Can my internet go through a 200m ethernet cable?

gleerup

New Member
Hi there:)

im currently wondering if i should buy an ethernet cable that can go from my house to an old wagon that i have and the distance is about 200m so im wondering if the internet is able to travel that far and still be usable??

best regards

Jens Gleerup
 
When used for 10/100/1000BASE-T, the maximum allowed length of a Cat 6 cable is 100 meters or 328 feet. This consists of 90 meters (300 ft) of solid "horizontal" cabling between the patch panel and the wall jack, plus 10 meters (33 ft) of stranded patch cable between each jack and the attached device. Since stranded cable has higher attenuation than solid cable, exceeding 10 metres of patch cabling will reduce the permissible length of horizontal cable.

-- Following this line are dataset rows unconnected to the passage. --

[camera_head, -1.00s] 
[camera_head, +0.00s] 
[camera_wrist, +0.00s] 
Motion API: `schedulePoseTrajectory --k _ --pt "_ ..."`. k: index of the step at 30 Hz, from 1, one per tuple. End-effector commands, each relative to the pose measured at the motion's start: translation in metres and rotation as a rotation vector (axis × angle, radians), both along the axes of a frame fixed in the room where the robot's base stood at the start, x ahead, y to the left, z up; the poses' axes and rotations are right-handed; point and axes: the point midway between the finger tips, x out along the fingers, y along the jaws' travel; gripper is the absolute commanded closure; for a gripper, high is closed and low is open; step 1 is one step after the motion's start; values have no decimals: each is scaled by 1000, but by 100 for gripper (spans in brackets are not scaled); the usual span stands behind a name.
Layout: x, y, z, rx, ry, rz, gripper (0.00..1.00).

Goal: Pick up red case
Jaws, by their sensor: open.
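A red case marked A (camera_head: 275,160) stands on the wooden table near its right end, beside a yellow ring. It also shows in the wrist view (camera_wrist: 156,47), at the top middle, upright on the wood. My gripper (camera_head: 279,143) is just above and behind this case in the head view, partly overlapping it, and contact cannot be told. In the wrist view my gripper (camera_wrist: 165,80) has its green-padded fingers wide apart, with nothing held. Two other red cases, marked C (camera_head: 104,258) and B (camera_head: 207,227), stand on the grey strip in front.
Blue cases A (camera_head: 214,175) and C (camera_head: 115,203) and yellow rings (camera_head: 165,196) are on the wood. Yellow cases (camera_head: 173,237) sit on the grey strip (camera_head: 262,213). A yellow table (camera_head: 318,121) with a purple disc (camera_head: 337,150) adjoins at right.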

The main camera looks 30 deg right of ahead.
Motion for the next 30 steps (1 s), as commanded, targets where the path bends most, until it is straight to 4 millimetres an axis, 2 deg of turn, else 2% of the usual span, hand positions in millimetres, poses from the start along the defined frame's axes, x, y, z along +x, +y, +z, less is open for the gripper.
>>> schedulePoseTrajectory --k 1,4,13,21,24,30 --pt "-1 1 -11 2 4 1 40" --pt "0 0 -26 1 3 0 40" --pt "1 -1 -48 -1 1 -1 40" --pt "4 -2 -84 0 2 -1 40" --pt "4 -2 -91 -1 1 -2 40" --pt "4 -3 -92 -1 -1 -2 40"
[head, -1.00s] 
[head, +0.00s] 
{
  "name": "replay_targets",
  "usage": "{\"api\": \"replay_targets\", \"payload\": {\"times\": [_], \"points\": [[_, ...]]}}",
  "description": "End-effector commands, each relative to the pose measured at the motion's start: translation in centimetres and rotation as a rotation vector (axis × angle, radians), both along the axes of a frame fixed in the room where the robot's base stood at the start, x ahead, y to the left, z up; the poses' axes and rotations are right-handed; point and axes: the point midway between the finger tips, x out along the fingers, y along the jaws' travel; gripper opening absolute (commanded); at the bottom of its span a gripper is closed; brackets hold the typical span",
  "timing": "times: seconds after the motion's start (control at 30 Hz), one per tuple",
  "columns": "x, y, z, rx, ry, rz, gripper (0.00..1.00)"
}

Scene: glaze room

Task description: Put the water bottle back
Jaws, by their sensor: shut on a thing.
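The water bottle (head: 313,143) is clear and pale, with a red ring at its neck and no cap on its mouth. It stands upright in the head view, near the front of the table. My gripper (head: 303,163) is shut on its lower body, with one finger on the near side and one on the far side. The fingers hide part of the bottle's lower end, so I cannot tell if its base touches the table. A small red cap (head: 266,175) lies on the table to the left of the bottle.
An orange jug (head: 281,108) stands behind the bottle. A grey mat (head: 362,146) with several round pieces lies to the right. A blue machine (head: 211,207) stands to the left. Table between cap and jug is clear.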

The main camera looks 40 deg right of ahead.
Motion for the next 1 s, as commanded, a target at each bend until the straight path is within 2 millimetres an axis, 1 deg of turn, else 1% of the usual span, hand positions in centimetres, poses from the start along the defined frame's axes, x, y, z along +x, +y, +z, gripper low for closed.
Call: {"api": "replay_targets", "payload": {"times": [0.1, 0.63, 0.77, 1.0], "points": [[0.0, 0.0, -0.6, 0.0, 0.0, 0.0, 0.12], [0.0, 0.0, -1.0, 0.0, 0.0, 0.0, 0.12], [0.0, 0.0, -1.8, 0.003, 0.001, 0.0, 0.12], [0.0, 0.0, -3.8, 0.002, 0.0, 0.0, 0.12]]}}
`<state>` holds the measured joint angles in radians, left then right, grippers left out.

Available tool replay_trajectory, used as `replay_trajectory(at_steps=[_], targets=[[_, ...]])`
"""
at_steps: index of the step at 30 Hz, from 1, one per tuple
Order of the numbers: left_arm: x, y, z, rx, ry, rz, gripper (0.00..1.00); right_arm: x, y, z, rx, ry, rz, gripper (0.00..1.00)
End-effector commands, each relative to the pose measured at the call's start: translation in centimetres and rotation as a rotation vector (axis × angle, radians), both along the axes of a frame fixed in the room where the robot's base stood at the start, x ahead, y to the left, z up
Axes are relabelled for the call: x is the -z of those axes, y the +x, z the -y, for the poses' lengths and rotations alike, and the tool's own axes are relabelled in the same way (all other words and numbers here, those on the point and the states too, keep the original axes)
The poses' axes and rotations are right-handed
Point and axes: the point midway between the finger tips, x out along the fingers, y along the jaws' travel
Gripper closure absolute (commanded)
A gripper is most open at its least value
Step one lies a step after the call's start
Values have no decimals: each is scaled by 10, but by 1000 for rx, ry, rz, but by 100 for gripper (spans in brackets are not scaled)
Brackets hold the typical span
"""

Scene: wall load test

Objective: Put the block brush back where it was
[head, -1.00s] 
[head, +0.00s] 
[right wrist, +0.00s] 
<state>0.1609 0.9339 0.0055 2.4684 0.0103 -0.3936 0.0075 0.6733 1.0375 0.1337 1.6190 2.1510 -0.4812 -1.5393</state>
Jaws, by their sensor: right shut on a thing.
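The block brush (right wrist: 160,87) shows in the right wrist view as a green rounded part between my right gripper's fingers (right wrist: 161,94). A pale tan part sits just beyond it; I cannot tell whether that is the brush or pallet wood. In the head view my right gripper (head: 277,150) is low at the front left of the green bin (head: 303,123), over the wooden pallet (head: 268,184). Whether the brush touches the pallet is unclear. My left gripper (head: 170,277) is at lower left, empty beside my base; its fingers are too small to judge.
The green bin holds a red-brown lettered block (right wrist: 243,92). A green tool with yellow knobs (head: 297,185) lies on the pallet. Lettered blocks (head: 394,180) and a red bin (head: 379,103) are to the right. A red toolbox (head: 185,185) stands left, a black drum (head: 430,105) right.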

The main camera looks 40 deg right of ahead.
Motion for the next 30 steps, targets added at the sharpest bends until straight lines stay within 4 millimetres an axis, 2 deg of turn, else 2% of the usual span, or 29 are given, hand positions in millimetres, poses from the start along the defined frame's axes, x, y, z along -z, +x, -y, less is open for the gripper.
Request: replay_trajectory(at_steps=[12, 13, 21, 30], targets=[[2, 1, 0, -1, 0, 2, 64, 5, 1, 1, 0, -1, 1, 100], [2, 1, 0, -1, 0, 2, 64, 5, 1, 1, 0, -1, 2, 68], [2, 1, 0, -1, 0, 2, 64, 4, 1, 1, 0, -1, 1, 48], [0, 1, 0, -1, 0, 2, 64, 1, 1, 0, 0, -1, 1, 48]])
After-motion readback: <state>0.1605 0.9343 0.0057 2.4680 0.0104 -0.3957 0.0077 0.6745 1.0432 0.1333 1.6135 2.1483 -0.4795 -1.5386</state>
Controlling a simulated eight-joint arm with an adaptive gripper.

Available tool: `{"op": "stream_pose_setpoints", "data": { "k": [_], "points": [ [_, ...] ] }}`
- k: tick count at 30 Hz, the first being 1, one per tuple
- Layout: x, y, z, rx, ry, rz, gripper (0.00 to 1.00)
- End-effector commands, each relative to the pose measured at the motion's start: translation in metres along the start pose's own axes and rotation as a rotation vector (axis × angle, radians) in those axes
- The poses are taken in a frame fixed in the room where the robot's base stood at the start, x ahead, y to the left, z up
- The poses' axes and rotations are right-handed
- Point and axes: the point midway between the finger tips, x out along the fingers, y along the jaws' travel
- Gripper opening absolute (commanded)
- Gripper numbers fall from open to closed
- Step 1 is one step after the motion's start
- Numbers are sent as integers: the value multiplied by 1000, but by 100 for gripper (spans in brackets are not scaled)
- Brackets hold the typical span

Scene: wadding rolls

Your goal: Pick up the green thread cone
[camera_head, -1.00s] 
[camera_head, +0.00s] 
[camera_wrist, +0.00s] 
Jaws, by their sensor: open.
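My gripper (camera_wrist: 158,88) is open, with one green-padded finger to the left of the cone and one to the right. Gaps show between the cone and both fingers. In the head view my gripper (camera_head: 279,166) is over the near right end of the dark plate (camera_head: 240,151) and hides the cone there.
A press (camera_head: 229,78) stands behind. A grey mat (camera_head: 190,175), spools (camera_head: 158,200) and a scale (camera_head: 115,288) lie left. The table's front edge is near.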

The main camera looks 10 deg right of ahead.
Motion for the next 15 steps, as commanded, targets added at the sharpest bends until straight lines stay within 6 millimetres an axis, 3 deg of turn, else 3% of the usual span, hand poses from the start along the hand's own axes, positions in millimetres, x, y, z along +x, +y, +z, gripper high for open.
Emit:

So not straight, no. You'd need a router at the source, some cable, then a switch in the middle, then more cable.
 
It will not go. I am 99% sure you can only go 150 feet before needing a repeater. 200 meter is 656 feet. You can get it to go that distance, but you need a signal repeater to properly use the internet at the other end.
 
Maximum cable segment lengthAccording to the ANSI/TIA/EIA standard for category 5e copper cable (TIA/EIA 568-5-A[5]), the maximum length for a cable segment is 100 meters (328 feet). If longer runs are required, the use of active hardware such as a repeater, or a switch, is necessary.[6][7] The specifications for 10BASE-T networking specify a 100 metre length between active devices.[8] This allows for 90 metres of fixed cabling, two connectors and two patch leads of 5 metres, one at each end.

Quoted from this article.

http://en.wikipedia.org/wiki/Category_5_cable
 
187feet is maximum cable run.

Only got told it two weeks ago when I was trying to do something similar.
That's false, it's 100m.

If you ran a 200m cable, there is a chance it would work initially however you will suffer severe dropouts and connection problems.